Robot state and action records:
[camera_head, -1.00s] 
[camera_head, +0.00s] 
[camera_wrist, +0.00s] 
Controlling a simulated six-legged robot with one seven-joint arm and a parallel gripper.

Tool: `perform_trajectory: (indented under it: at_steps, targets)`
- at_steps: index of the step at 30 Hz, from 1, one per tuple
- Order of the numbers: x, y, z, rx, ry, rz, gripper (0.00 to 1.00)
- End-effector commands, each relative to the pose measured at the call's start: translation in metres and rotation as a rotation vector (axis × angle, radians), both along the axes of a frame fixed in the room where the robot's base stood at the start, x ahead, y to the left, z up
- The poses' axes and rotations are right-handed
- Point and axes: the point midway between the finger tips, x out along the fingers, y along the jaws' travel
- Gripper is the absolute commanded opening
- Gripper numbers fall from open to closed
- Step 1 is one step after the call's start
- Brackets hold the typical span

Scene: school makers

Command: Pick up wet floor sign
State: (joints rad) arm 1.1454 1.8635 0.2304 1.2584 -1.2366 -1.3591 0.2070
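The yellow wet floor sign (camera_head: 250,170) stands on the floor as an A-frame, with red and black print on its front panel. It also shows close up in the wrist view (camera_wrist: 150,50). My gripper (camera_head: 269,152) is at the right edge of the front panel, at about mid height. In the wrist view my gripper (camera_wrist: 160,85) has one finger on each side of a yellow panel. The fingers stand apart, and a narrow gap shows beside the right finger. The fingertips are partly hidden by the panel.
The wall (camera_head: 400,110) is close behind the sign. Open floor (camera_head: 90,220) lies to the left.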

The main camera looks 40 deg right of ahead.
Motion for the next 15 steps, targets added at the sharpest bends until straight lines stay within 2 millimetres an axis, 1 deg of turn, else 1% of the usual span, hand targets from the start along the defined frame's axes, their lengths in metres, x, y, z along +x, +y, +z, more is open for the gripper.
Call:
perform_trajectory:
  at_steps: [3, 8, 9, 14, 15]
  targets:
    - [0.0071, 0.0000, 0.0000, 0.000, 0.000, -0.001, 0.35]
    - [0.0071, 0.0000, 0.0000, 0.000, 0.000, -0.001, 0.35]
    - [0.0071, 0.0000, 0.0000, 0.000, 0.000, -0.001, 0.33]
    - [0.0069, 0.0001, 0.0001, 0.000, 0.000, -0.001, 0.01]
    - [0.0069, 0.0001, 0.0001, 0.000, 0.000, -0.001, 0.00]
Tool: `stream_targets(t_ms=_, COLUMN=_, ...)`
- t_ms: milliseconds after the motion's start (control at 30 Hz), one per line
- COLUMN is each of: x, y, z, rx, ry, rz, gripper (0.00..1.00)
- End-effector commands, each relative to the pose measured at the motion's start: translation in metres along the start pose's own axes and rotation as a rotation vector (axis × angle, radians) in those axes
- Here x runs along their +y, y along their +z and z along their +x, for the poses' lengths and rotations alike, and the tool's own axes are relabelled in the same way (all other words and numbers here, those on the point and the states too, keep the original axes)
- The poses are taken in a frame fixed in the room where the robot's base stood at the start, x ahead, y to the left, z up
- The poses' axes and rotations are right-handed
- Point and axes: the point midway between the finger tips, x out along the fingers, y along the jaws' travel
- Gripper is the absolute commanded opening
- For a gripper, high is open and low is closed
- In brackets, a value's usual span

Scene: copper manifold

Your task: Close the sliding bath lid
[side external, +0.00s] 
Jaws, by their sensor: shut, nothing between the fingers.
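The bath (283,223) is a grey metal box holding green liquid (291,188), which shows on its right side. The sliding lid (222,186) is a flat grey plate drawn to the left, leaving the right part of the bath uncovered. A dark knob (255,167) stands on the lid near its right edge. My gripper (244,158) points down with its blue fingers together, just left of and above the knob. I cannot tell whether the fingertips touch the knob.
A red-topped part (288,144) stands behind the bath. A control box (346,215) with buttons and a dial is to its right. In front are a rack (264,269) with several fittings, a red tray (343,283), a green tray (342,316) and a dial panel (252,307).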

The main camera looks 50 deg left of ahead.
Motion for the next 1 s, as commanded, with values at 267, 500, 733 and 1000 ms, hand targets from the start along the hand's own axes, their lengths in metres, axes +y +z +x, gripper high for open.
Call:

SHORT TASK: In the lines above, find each one with "usual" and list it.

COMPLETE ANSWER:
Motion for the next 15 steps, targets added at the sharpest bends until straight lines stay within 2 millimetres an axis, 1 deg of turn, else 1% of the usual span, hand targets from the start along the defined frame's axes, their lengths in metres, x, y, z along +x, +y, +z, more is open for the gripper.
- In brackets, a value's usual span

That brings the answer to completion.